Re: Database development

From:
=?ISO-8859-1?Q?Arne_Vajh=F8j?= <arne@vajhoej.dk>
Newsgroups:
comp.lang.java.programmer
Date:
Mon, 26 Apr 2010 20:24:37 -0400
Message-ID:
<4bd62ec0$0$286$14726298@news.sunsite.dk>
On 25-04-2010 22:57, Jack wrote:

On Apr 25, 9:58 am, Arne Vajh?j<a...@vajhoej.dk> wrote:

On 25-04-2010 12:44, Zlatko Duric wrote:

On 04/25/2010 06:14 PM, Tom Anderson wrote:

And as Arne said, when you're trying to do something unusual, you may be
outside the limits of what ORM can comfortably do, and you'll be better
off using straight JDBC. Or perhaps a combination of ORM for any CRUDdy
/ domain logicky bits, and JDBC for complex queries.

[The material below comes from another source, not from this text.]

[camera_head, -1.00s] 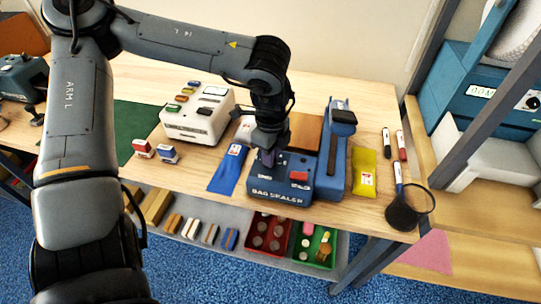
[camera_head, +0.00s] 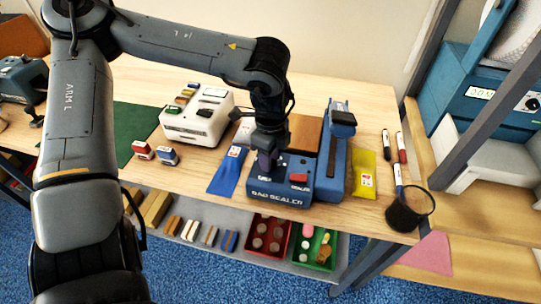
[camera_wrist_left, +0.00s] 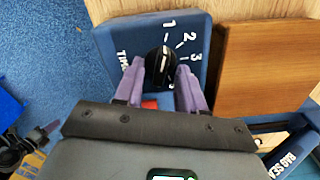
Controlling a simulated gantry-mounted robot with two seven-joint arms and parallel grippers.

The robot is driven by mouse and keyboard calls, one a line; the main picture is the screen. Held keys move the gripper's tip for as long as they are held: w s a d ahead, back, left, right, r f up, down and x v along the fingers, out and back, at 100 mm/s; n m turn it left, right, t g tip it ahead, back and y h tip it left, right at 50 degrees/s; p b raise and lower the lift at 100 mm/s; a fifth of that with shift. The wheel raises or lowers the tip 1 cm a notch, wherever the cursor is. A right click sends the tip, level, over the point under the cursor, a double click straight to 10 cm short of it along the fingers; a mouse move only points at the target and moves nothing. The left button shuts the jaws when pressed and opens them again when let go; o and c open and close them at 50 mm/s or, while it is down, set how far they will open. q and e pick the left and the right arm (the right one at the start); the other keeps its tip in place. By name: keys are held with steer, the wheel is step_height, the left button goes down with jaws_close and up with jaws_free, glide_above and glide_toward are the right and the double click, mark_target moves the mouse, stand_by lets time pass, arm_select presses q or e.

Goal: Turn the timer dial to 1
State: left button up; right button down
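The blue bag sealer (camera_head: 282,198) stands near the table's front edge. In the left wrist view its timer panel (camera_wrist_left: 205,28) carries the white numbers 1, 2 and 3. The black timer dial (camera_wrist_left: 158,68) has a white line that seems to point up toward 1. My left gripper (camera_head: 265,167) is down at the sealer's left part. Its purple fingers (camera_wrist_left: 160,72) stand one on each side of the dial, very close to it. I cannot tell whether they press on it. The dial is hidden behind the gripper in the head view. My right gripper is not in view.
A red button (camera_head: 299,178) is on the sealer, right of my gripper. A blue pouch (camera_head: 226,173) lies to the left and a yellow pouch (camera_head: 364,174) to the right. A white machine (camera_head: 197,118) stands behind left. A brown block (camera_head: 305,133) lies behind the sealer.

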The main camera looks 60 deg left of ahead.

I inherited something that uses Hibernate, and I'm thinking about
speeding up a few things. I was just thinking about how it would be
difficult to try to speed all the slow stuff up by replacing all the
hibernate stuff with all JDBC queries, and with my experience there's no
chance I'll be doing this. But this approach (combination of ORM and
JDBC) sounds very interesting to me.

Now, my data is all objects - that suits me perfectly. But there is some
information about all those objects I'd like to store in a single table
or maybe two of them, that'd be super-fast to reach, without having to
look for all those parent/children/node/parameters/other links and
without having other issues to think about. I believe that part of the
features would benefit from it a lot in terms of performance.

Now, how common is this approach (combination)? Is there something
really important I should read about this, before starting with the
implementation?


If you are accessing the data as objects, then I don't think
that switching from Hibernate to raw JDBC is the right direction
to optimize the code.

Instead you should focus on tuning Hibernate and the databases
itself.

Hibernate can be slow and Hibernate can be fast. It all depends
on the guy writing the code.


To use JDBC and SQL, I need to handle trial things, like commit,
rollback etc. How about hibernate/spring?


You still need to handle your own transactions. That is a very
common feature of persistence frameworks - they don't try to
guess how you want your transactions.